Friday, January 2, 2009

Prognostications and Resolutions


I will not buy into any hype about any game. Darkfall, that means you, though I never had faith in that game anyway. It just seemed like the same people who hyped the indie failure Wish moved to Dark and Light, and now they have moved on to Darkfall. The same applies to Champions Online and whatever else is scheduled for this year.


On MMO Domination:

- World of Warcraft will still dominate. (I know, easy one.)
- EverQuest II servers will merge. Late in the year, it receives an expansion pack that raises the level cap to 90 and the AA level cap to 250. It introduces a new race and new starting area, but other than that, mostly high level (80-90) content. Everyone complains that the mythicals they worked hard to earn are worthless now.
- Darkfall will be released. No one will care.
- Chronicles of Spellborn will come out in the US. No one will care.
- Richard Garriot will announce he is making a new game. No one will care.
- Aion will be released and do well abroad. In America, it will cannibalize the Lineage 2 anime fetishist playerbase and generally be ignored as yet another Korean grind (except with wings).
- Age of Conan comes out with an expansion pack. Everyone loves the first twenty levels and uninstalls afterwards.
- Warhammer Online continues to lose players. EA Mythic starts their own version of Sony's Land of the Lost MMOs Station Pass collection, with a single subscription fee for all three of their games.
- Cheyenne Mountain fails to pay its employees and Stargate Worlds never makes it to market.
- Jumpgate Evolution is a sleeper hit, and Eve Online stops growing as its playerbase trades in their auto-attacking spaceships for more active gameplay.
- Somebody (*cough* Acclaim) brings a dozen more Asian MMO imports that no one plays.

On Lawsuits:

- lawsuit against NCSoft fails. NCSoft receives assistance from other parties, not (yet) directly involved in the lawsuit. Eventually (maybe not in 2009 but in 2010 at least), this goes the way of the PanIP lawsuit, a similar situation where a useless parasite of a company without a real product tried to leverage a patent to sue the world.

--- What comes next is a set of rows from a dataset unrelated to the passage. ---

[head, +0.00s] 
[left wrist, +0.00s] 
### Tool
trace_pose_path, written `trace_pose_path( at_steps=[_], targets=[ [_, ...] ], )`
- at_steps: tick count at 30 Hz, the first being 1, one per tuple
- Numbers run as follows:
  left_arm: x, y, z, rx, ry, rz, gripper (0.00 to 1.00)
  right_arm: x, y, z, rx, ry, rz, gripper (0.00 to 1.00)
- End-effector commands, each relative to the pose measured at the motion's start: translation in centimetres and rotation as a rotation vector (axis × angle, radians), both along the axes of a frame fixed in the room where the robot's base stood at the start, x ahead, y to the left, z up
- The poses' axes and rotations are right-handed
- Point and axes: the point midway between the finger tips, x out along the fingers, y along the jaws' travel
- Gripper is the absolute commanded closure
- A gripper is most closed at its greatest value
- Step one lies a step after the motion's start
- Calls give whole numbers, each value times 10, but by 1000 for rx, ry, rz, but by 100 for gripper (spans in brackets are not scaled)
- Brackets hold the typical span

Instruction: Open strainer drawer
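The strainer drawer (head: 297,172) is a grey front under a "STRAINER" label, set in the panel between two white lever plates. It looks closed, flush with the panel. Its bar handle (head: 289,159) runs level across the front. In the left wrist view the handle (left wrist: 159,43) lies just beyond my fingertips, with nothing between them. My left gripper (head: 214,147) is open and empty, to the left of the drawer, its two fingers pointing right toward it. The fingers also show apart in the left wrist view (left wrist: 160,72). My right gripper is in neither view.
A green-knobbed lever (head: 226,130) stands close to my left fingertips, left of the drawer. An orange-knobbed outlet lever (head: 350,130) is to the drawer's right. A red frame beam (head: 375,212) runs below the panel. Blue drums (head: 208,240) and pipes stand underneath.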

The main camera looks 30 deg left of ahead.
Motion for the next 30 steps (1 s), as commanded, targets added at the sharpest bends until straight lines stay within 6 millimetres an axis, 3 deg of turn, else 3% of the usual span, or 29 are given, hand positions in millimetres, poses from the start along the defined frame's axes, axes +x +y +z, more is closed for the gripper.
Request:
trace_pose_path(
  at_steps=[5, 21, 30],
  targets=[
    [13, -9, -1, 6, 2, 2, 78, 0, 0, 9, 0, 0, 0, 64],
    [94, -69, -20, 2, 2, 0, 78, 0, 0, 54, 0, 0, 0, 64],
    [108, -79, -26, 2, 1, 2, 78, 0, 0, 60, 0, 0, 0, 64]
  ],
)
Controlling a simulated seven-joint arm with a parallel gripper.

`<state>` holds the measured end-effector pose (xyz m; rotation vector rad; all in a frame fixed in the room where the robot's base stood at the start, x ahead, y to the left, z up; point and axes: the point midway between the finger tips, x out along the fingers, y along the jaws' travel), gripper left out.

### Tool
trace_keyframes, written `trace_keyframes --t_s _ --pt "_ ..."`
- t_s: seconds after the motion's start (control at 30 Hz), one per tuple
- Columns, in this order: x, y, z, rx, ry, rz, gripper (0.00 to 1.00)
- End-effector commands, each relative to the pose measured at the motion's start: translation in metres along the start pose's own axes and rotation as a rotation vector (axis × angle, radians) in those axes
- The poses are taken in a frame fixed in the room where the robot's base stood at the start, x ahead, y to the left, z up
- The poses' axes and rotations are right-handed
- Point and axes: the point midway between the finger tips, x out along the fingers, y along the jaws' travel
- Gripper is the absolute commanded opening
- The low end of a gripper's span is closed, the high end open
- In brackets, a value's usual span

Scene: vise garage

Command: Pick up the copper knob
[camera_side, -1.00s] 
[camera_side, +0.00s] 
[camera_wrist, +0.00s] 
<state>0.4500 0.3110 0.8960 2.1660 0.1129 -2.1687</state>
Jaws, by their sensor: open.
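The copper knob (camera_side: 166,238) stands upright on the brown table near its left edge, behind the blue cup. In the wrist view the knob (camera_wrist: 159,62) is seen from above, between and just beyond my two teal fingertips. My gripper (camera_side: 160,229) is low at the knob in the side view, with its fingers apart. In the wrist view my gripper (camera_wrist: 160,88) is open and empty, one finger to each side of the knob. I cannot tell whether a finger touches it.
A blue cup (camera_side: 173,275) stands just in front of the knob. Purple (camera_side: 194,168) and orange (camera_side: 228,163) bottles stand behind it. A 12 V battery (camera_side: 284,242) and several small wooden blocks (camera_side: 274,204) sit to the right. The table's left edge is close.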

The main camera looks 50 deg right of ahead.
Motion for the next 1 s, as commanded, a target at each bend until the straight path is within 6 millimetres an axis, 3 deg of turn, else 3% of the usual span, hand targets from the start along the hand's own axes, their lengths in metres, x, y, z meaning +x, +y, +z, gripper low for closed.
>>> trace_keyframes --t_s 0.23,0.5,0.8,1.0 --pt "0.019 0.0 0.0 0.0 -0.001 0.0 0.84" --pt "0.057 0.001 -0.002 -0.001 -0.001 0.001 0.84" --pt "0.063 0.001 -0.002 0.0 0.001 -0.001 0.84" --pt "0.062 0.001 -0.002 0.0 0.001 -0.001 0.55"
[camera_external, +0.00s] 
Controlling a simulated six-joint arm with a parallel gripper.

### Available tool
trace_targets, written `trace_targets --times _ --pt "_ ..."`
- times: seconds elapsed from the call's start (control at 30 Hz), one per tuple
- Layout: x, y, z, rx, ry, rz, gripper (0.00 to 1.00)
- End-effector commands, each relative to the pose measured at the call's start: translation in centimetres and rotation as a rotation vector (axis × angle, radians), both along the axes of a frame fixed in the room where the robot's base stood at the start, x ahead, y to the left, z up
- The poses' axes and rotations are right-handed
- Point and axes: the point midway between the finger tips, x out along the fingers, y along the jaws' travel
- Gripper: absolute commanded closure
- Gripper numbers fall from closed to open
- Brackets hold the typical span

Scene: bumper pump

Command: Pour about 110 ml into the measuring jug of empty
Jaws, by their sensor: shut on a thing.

On Microtransactions and Revenue Models:

- A major AAA MMORPG (maybe Dungeons and Dragons Online) goes free to play with microtransactions. This move is generally well received because they choose to use microtransactions to charge for access (to new zones and quest lines; i.e., "modules") instead of a cash shop for items.
- The Agency will be an unmitigated success. The cash shop brings in so much revenue, all future Sony games are integrated with Station Cash.
- Sony either drops a dying MMORPG from its Land of the Lost MMOs Station Pass collection, or declares microtransactions to be a raging success and puts them in more of their games, starting with Star Wars Galaxies and Pirates of the Burning Sea.
- More MMORPGs will integrate advertising into the user interface. Bloggers fume when they find they are paying a subscription fee, microtransactions, and watching ads for the same game.
- Sony brings back /pizza, except now its paid for with Station Cash.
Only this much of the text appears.